> [Exercise objective] Restate the entries below verbatim.
+++ Data provided +++
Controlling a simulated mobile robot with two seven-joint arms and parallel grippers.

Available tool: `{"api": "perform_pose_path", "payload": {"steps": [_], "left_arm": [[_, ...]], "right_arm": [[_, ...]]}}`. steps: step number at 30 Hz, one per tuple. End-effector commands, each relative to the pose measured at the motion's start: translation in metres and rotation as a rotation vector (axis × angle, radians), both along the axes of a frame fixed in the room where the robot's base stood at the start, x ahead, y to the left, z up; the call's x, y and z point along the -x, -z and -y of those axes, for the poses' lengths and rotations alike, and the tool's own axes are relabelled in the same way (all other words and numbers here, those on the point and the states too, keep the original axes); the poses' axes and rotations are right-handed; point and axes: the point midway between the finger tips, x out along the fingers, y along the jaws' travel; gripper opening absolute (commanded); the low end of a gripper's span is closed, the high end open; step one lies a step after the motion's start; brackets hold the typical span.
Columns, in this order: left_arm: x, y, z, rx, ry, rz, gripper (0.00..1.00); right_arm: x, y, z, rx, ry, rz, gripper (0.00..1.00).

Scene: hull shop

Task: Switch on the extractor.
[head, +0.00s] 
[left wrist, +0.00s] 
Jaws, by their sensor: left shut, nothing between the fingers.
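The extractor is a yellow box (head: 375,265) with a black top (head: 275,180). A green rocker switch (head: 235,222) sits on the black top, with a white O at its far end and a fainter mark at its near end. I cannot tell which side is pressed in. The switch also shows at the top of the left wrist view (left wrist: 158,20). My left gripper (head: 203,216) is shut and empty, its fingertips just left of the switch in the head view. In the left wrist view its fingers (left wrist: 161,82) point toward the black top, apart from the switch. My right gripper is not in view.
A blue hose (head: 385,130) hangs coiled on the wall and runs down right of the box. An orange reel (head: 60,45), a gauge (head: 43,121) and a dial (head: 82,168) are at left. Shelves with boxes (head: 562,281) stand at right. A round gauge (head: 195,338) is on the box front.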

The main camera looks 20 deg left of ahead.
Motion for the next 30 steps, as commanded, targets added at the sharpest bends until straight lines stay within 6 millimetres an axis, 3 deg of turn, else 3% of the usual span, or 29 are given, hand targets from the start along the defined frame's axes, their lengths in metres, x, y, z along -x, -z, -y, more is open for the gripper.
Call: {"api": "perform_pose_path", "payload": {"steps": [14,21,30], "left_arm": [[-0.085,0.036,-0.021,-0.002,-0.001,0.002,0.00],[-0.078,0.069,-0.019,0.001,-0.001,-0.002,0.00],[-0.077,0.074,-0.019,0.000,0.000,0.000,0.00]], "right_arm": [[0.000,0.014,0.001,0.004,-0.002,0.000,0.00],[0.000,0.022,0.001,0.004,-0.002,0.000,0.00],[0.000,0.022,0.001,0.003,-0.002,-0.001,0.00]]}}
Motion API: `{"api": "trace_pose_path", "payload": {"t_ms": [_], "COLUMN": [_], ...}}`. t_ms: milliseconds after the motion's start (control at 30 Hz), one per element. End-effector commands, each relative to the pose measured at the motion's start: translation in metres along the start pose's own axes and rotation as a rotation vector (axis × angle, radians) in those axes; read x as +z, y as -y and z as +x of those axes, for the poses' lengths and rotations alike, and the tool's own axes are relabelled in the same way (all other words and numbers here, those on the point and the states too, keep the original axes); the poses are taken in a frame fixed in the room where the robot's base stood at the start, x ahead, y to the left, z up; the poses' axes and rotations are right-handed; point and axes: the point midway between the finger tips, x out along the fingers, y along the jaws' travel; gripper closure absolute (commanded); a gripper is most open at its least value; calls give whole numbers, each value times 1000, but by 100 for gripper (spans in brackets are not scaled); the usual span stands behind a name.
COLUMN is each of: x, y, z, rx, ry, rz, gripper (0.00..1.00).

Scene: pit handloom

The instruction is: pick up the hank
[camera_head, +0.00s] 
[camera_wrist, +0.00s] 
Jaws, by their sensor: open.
+++
> [Correct answer]
Controlling a simulated mobile robot with two seven-joint arms and parallel grippers.

Available tool: `{"api": "perform_pose_path", "payload": {"steps": [_], "left_arm": [[_, ...]], "right_arm": [[_, ...]]}}`. steps: step number at 30 Hz, one per tuple. End-effector commands, each relative to the pose measured at the motion's start: translation in metres and rotation as a rotation vector (axis × angle, radians), both along the axes of a frame fixed in the room where the robot's base stood at the start, x ahead, y to the left, z up; the call's x, y and z point along the -x, -z and -y of those axes, for the poses' lengths and rotations alike, and the tool's own axes are relabelled in the same way (all other words and numbers here, those on the point and the states too, keep the original axes); the poses' axes and rotations are right-handed; point and axes: the point midway between the finger tips, x out along the fingers, y along the jaws' travel; gripper opening absolute (commanded); the low end of a gripper's span is closed, the high end open; step one lies a step after the motion's start; brackets hold the typical span.
Columns, in this order: left_arm: x, y, z, rx, ry, rz, gripper (0.00..1.00); right_arm: x, y, z, rx, ry, rz, gripper (0.00..1.00).

Scene: hull shop

Task: Switch on the extractor.
[head, +0.00s] 
[left wrist, +0.00s] 
Jaws, by their sensor: left shut, nothing between the fingers.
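The extractor is a yellow box (head: 375,265) with a black top (head: 275,180). A green rocker switch (head: 235,222) sits on the black top, with a white O at its far end and a fainter mark at its near end. I cannot tell which side is pressed in. The switch also shows at the top of the left wrist view (left wrist: 158,20). My left gripper (head: 203,216) is shut and empty, its fingertips just left of the switch in the head view. In the left wrist view its fingers (left wrist: 161,82) point toward the black top, apart from the switch. My right gripper is not in view.
A blue hose (head: 385,130) hangs coiled on the wall and runs down right of the box. An orange reel (head: 60,45), a gauge (head: 43,121) and a dial (head: 82,168) are at left. Shelves with boxes (head: 562,281) stand at right. A round gauge (head: 195,338) is on the box front.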

The main camera looks 20 deg left of ahead.
Motion for the next 30 steps, as commanded, targets added at the sharpest bends until straight lines stay within 6 millimetres an axis, 3 deg of turn, else 3% of the usual span, or 29 are given, hand targets from the start along the defined frame's axes, their lengths in metres, x, y, z along -x, -z, -y, more is open for the gripper.
Call: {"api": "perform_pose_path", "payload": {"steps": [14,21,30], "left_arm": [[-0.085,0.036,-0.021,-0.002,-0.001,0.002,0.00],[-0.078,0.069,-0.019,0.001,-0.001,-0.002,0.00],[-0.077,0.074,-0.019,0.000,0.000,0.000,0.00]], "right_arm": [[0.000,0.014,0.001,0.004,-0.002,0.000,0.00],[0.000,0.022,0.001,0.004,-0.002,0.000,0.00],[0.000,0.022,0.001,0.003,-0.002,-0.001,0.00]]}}
Motion API: `{"api": "trace_pose_path", "payload": {"t_ms": [_], "COLUMN": [_], ...}}`. t_ms: milliseconds after the motion's start (control at 30 Hz), one per element. End-effector commands, each relative to the pose measured at the motion's start: translation in metres along the start pose's own axes and rotation as a rotation vector (axis × angle, radians) in those axes; read x as +z, y as -y and z as +x of those axes, for the poses' lengths and rotations alike, and the tool's own axes are relabelled in the same way (all other words and numbers here, those on the point and the states too, keep the original axes); the poses are taken in a frame fixed in the room where the robot's base stood at the start, x ahead, y to the left, z up; the poses' axes and rotations are right-handed; point and axes: the point midway between the finger tips, x out along the fingers, y along the jaws' travel; gripper closure absolute (commanded); a gripper is most open at its least value; calls give whole numbers, each value times 1000, but by 100 for gripper (spans in brackets are not scaled); the usual span stands behind a name.
COLUMN is each of: x, y, z, rx, ry, rz, gripper (0.00..1.00).

Scene: pit handloom

The instruction is: pick up the hank
[camera_head, +0.00s] 
[camera_wrist, +0.00s] 
Jaws, by their sensor: open.

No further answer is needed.